#### [Goal]
Lines that include the word "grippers" are the ones to copy.

#### [Records supplied]
--- Start ---
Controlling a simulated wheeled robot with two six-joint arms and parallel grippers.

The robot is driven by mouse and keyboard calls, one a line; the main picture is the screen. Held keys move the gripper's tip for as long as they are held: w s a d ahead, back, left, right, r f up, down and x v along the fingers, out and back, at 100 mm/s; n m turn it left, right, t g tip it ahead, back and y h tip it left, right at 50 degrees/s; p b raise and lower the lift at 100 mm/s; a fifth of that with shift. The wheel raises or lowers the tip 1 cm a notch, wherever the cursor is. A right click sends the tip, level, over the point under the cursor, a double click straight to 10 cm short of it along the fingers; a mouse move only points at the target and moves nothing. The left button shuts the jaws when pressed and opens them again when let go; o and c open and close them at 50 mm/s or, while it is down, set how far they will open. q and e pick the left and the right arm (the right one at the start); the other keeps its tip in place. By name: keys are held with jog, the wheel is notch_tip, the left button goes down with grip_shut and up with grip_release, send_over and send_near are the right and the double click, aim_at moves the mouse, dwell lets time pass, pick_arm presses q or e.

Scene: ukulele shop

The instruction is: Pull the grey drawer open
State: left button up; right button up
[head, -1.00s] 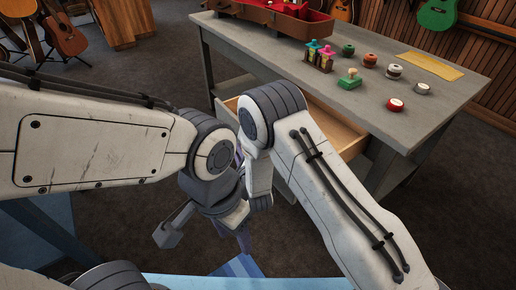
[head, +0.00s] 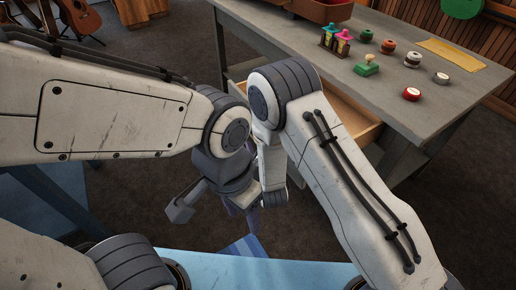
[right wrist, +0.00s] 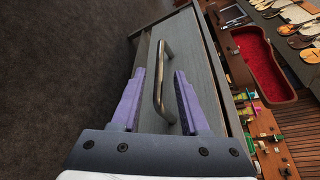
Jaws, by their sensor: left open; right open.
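The grey drawer stands partly open under the grey workbench; its pale wooden inside (head: 350,115) shows in the head view, partly behind my right arm. In the right wrist view its grey front (right wrist: 203,75) carries a curved metal handle (right wrist: 161,80). My right gripper (right wrist: 160,74) is open, with its purple fingers on either side of the handle and clear gaps beside it. In the head view my right gripper is hidden behind my arms. My left gripper (head: 243,212) is open, low in front of the bench and away from the drawer, partly hidden.
The workbench (head: 290,45) carries a green-handled stamp (head: 367,65), small bottles (head: 336,41), several round tins and a yellow sheet (head: 455,54). A red-lined case (right wrist: 256,60) lies on it. A blue surface (head: 210,270) is close in front. Dark floor between is clear.

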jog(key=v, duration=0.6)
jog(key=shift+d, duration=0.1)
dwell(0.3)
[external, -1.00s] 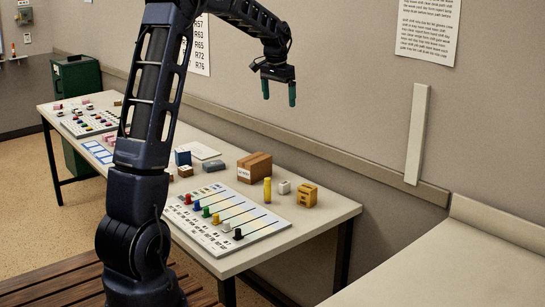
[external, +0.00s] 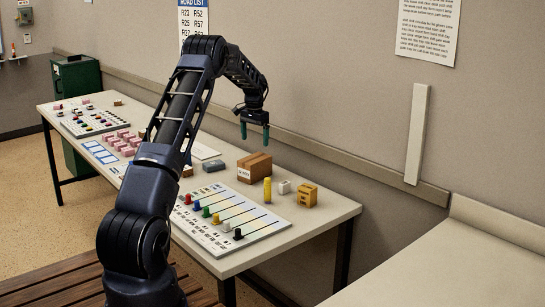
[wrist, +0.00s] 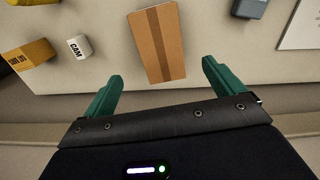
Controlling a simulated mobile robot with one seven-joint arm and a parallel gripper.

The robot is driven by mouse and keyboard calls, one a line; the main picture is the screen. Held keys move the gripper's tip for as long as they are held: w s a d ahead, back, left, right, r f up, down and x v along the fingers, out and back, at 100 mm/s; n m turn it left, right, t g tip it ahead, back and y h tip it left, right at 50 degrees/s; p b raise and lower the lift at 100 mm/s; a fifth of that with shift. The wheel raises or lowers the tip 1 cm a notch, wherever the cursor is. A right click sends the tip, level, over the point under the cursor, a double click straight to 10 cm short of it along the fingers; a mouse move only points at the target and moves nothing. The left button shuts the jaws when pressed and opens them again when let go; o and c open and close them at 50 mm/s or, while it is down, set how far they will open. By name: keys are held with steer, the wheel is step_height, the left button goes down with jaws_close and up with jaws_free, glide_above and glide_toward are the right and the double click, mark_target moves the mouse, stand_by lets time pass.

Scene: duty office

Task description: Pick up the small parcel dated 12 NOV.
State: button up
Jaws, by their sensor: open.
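A brown cardboard parcel (external: 254,168) with a pale label on its front stands on the table towards the back; the label is too small to read. It also shows in the wrist view (wrist: 157,42), with a tape strip along its top. A smaller brown block (external: 187,171) lies further left, partly hidden by my arm; no date is readable on it. My gripper (external: 255,132) is open and empty, pointing down above the larger parcel and apart from it. In the wrist view, my gripper (wrist: 161,72) has its green fingers spread, with the parcel ahead between them.
A yellow cylinder (external: 267,189), a white cube (external: 284,187) and a yellow block (external: 307,196) stand right of the parcel. A grey-blue block (external: 213,164) is to its left. A board with coloured pegs (external: 232,219) lies in front. The wall runs close behind the table.

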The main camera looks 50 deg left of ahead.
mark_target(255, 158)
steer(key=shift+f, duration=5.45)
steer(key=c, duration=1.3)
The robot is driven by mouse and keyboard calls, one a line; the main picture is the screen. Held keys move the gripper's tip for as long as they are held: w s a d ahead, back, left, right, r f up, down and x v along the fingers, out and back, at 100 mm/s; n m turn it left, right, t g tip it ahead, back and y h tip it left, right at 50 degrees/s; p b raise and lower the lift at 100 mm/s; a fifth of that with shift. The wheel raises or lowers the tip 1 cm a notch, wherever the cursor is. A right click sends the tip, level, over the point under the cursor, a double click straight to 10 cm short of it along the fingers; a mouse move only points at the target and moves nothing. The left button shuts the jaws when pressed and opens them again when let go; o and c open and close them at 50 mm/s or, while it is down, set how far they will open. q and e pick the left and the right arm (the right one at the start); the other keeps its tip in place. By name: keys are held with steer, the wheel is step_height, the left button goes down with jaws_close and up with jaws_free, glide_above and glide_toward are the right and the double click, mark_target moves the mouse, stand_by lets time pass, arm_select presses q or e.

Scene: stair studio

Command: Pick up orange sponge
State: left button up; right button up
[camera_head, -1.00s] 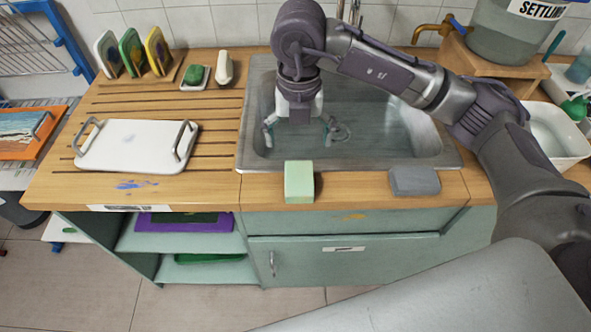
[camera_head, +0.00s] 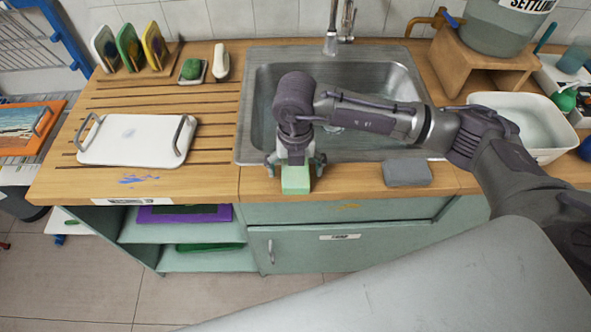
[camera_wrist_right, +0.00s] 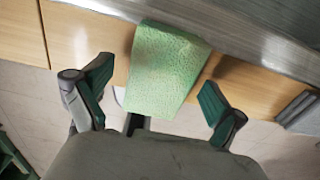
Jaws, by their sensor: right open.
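I see no orange sponge in either view. A pale green sponge block (camera_head: 296,181) lies on the wooden counter strip in front of the sink. It also shows in the right wrist view (camera_wrist_right: 165,65), with a rough, porous surface. My right gripper (camera_head: 295,164) is open above the green sponge, its fingers spread to either side of it. In the right wrist view the open right gripper (camera_wrist_right: 156,78) has a finger on each side, with gaps to the sponge. The gripper hides the sponge's far part in the head view. My left gripper is not in view.
A grey block (camera_head: 408,172) lies right of the green sponge. The metal sink (camera_head: 242,140) is behind. A white tray with handles (camera_head: 135,140) lies on the left counter. A white basin (camera_head: 535,150) stands at right.

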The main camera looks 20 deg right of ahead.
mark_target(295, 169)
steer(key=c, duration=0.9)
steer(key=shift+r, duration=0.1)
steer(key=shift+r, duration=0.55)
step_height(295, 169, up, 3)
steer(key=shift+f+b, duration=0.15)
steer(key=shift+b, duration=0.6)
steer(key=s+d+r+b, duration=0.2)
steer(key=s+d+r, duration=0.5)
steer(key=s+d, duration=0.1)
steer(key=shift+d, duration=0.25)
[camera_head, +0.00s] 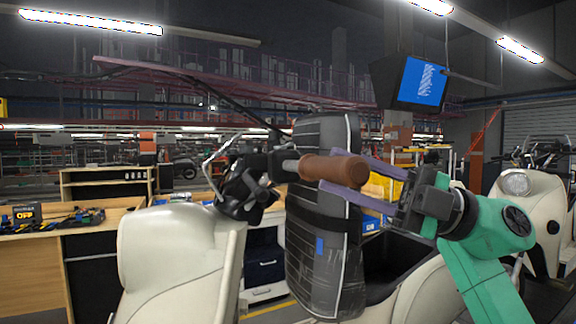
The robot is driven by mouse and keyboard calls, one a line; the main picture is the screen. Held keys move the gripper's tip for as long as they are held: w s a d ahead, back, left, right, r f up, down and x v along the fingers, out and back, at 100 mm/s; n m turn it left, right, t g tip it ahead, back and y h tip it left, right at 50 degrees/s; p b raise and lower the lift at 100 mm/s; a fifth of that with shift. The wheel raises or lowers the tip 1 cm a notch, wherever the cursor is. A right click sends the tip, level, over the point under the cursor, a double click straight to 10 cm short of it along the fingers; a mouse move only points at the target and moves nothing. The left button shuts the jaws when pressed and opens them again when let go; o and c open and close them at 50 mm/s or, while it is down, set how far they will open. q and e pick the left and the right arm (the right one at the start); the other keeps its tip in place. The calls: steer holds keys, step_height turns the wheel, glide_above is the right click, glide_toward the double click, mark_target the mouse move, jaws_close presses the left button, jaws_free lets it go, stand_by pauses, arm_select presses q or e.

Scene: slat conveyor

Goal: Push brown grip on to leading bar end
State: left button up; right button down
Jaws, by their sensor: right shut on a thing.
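A brown grip (336,170) lies level in the middle of the view, in line with the bar end of a cream scooter (180,262). Its left end meets the bar end (287,165) beside the black control housing; how far it is around the bar cannot be told. My right gripper (345,172) comes in from the right with its two purple fingers shut on the grip's right part. My left gripper is not in view.
A black seat-like part (325,235) stands upright just behind the grip. A wooden workbench (35,250) with tools is at the left. Another cream scooter (535,215) stands at the right. A blue screen (422,81) hangs above.

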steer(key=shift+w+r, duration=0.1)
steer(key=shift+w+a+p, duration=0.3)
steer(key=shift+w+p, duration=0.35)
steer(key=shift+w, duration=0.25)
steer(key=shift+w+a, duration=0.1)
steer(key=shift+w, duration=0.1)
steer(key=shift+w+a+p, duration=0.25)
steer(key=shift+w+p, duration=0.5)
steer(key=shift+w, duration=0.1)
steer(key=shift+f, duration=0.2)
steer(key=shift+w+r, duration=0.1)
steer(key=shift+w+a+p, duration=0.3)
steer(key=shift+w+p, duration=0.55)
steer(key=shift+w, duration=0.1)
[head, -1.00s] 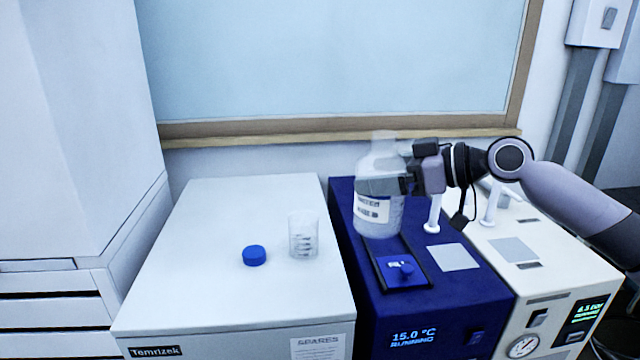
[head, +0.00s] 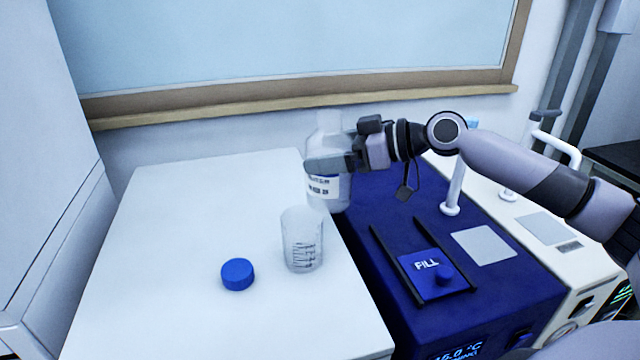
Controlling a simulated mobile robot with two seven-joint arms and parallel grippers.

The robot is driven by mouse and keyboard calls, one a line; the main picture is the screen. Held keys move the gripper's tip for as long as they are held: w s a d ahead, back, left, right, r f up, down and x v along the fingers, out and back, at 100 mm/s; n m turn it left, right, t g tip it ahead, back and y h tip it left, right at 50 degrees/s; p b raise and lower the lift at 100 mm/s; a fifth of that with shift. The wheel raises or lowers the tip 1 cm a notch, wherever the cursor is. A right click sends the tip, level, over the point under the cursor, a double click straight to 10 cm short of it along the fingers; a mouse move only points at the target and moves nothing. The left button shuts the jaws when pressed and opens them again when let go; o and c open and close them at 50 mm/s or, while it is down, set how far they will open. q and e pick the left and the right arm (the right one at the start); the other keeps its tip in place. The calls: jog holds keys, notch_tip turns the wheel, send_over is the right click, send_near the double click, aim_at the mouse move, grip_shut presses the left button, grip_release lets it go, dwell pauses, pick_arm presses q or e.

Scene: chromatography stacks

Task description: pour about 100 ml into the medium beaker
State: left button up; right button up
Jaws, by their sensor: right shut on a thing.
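The medium beaker (head: 302,252) is clear with dark graduation marks. It stands upright on the white cabinet top, and I see no liquid in it. My right gripper (head: 335,163) is shut on a translucent bottle (head: 328,192) with a white label. The bottle is upright and uncapped, just behind and slightly right of the beaker, near the border of the white top and the blue unit. The gripper's fingers cover part of the bottle's upper body. A blue screw cap (head: 237,274) lies on the white top left of the beaker. My left gripper is not in view.
The white cabinet top (head: 170,230) is mostly clear. The blue unit (head: 385,205) to its right has a FILL lid (head: 425,275) between dark rails and a white upright post (head: 455,185). A cream unit (head: 530,215) stands further right. A wall with a wooden ledge (head: 300,107) is behind.

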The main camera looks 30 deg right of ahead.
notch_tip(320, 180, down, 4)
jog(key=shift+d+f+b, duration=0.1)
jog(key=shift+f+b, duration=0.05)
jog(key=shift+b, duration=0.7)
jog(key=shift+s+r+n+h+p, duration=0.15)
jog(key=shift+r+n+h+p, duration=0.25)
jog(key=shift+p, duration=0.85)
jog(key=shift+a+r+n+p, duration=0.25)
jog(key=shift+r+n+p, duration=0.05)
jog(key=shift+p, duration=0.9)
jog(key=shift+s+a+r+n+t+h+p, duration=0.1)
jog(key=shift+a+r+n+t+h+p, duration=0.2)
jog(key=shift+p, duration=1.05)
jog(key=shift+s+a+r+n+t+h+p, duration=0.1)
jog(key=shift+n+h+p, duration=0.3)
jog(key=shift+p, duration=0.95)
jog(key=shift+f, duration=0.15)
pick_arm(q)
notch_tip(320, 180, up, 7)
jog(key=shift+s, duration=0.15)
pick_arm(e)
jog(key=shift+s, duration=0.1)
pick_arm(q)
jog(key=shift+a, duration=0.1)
--- End ---
#### [Completed task]
Controlling a simulated wheeled robot with two six-joint arms and parallel grippers.
Controlling a simulated mobile robot with two seven-joint arms and parallel grippers.

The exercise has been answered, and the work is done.